Weiler and Steinmetz, roommates in Rains and acquaintances since their Ph.D. interviews, decided to do something about the lack of a thriving graduate social community. They received a $5,000 grant to foster discussion and build community from Stanford’s Office of the Vice Provost for Graduate Education. The office awarded seven grants to students in different departments. The awards are known as SPICE, Student Projects for Intellectual Community Enhancement.

The SPICE grants are not just about chatting up other grad students, Steinmetz explained. He said that the nature of grad school necessitates collaboration.

“As an undergrad, you take all these classes and do the homework, and you learn what you’re supposed to learn,” he said. “As a grad student, it’s a much different ballgame. You have to figure out what you need to know, what kinds of questions to ask and what kinds of hypotheses to make. One of the best strategies is not just reading books, but discussing science with other people.”

As an example, Weiler mentioned a course he is taking with neuroscience students from a variety of different subfields.
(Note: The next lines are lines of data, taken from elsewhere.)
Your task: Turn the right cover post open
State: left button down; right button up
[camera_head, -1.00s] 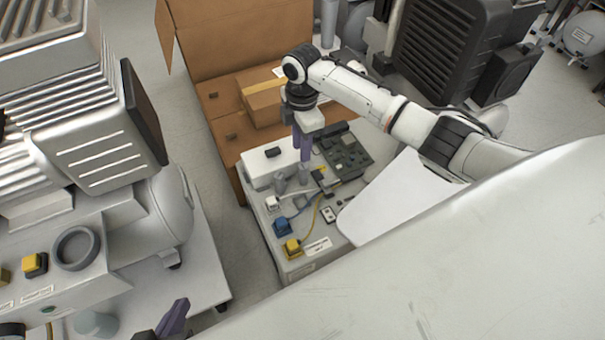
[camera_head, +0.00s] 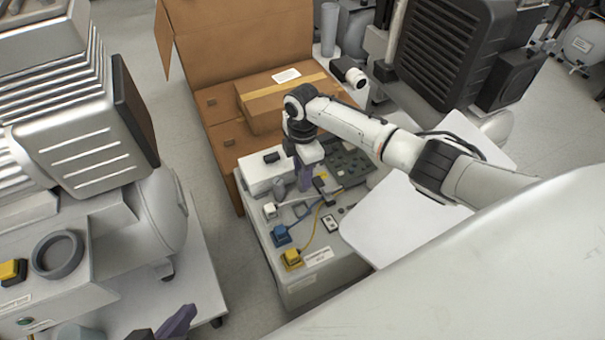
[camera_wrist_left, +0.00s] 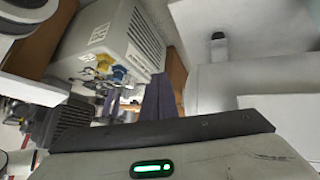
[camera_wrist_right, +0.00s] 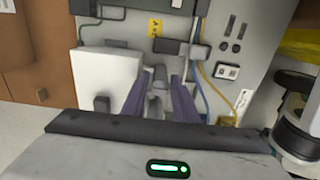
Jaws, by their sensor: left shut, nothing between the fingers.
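A light grey equipment cabinet (camera_head: 290,285) stands in the middle of the head view, with two short grey posts on its top. One grey post (camera_head: 278,188) shows just left of my right gripper (camera_head: 306,178); the other is mostly hidden by it. In the right wrist view, the purple fingers of my right gripper (camera_wrist_right: 160,98) are apart, with a grey post (camera_wrist_right: 160,74) showing in the gap between them. I cannot tell whether they touch it. My left gripper (camera_head: 175,325) is at the lower edge, shut and empty, away from the cabinet.
A white box (camera_head: 268,172) with a black knob sits beside the posts. Blue (camera_head: 281,235) and yellow (camera_head: 291,258) plugs with cables lie near the front. A white panel (camera_head: 385,225) is on the right. Cardboard boxes (camera_head: 270,105) stand behind. A large compressor (camera_head: 90,130) fills the left.

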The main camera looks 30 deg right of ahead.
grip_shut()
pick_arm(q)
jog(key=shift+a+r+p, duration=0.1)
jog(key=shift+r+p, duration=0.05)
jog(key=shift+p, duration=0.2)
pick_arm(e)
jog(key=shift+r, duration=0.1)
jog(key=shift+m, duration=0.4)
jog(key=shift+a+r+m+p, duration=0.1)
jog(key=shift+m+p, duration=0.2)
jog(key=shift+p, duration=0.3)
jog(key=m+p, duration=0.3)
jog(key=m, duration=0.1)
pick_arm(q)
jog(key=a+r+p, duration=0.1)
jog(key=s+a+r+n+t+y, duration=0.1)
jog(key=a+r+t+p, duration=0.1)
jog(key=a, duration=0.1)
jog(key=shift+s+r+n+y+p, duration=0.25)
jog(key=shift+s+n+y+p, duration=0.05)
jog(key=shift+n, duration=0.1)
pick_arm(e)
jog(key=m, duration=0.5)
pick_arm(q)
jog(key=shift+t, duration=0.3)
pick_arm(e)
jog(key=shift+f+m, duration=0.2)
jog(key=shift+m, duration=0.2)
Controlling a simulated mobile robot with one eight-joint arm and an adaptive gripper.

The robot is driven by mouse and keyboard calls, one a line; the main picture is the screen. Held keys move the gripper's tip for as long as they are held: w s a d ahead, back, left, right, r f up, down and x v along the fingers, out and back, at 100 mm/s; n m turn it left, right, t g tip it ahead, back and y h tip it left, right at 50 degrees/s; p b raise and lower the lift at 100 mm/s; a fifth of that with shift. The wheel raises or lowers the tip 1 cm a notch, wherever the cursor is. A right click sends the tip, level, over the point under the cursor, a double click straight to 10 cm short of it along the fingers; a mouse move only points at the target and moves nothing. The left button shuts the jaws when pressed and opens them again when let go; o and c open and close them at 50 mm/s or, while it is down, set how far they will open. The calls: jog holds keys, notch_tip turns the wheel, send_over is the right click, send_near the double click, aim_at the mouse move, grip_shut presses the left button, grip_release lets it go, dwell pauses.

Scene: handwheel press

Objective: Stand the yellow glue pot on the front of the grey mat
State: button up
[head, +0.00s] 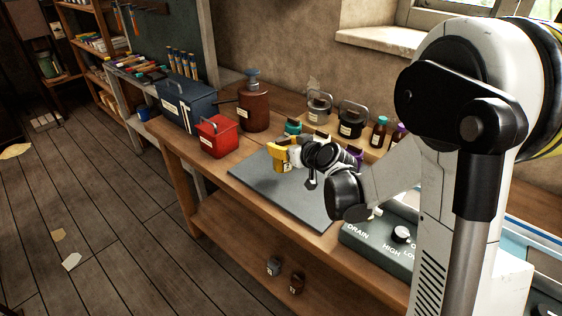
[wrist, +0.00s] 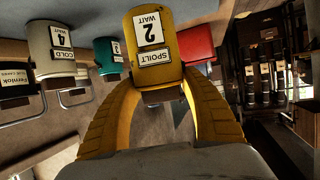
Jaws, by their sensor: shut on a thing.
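The yellow glue pot (wrist: 155,38) fills the upper middle of the wrist view, with white labels reading "2 WAIT" and "SPOILT". My gripper (wrist: 160,88) has its two yellow fingers shut on the sides of this pot. In the head view the yellow pot (head: 285,168), partly hidden by my gripper, is over the back part of the grey mat (head: 265,187). I cannot tell whether its base touches the mat. The front of the mat is bare.
A teal pot (head: 293,127) and other small pots stand behind the mat. A red box (head: 216,137), a brown canister (head: 254,108) and a blue toolbox (head: 187,105) stand to the left. A control panel (head: 378,246) is at the right.

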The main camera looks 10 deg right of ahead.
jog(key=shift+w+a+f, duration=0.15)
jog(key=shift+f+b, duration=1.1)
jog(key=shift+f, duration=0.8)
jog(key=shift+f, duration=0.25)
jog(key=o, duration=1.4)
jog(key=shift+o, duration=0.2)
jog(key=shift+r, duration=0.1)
“It’s good seeing their point of view and hearing the types of questions they ask, [since they have] a different sort of background and do different types of experiments,” he said of his classmates.

To foster this kind of discussion outside of the classroom, Weiler and Steinmetz sent out a survey to learn what sorts of activities interested their fellow grad students. The survey got responses from a third of the 90 neuroscience graduate students, and the most popular option was a series of lunchtime talks at which students could discuss their own research.
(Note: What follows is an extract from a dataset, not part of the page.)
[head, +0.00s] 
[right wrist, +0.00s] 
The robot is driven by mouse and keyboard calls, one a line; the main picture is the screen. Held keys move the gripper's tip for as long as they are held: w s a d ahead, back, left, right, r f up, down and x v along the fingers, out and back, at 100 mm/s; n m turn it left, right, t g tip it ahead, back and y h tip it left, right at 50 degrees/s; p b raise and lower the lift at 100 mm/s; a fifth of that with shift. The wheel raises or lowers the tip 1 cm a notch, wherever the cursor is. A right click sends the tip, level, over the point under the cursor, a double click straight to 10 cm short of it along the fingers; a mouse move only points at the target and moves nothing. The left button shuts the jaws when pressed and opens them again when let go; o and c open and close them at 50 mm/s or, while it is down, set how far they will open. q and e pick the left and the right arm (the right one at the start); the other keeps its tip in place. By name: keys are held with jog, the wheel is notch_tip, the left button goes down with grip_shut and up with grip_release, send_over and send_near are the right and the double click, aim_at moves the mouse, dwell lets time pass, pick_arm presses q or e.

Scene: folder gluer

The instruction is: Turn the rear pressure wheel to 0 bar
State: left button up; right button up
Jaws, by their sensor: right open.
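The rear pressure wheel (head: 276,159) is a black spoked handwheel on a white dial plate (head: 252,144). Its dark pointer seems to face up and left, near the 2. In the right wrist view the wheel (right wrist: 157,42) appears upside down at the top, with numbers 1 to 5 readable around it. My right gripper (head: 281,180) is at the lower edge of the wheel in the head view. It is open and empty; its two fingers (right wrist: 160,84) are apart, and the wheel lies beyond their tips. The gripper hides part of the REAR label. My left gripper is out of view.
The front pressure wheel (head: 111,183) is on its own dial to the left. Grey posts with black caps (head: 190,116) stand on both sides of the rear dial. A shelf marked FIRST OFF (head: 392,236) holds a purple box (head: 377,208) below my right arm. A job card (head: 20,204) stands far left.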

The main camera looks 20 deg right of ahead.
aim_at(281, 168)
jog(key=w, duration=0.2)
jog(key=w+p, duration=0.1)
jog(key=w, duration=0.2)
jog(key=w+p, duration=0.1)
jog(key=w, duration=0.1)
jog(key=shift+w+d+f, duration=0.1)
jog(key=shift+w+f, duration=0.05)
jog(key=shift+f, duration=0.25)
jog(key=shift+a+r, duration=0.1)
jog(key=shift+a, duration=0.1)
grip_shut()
The schedule of the lunchtime talks is still in the works, but discussions “will encourage discussion of the ideas behind the research,” said Steinmetz. “They’ll be less focused on the data and the experimental protocol and more focused on the concepts and how they designed the experiment and came up with hypotheses.”

The research talks will also include snacks. Ninety percent of the $5,000 grant will pay for catered lunches, Steinmetz said.

“Grad students are notorious for enjoying free food,” he explained. “It’s not a misplaced stereotype.”

Other planned activities include a book club and movie showings — “fun get-togethers with a neuroscience flavor,” Weiler explained.

The book club will start in the summer, and the first books are still being chosen.

“It could be a hard science book, or a book by Oliver Sacks, or neuro-science fiction like Neuromancer,” Weiner said.

Grad students will not have to wait until summer for the movie showings — the kickoff event was last Friday.

“We watched ‘Eternal Sunshine of the Spotless Mind,’” Steinmetz said. “It’s my favorite neuroscience movie.”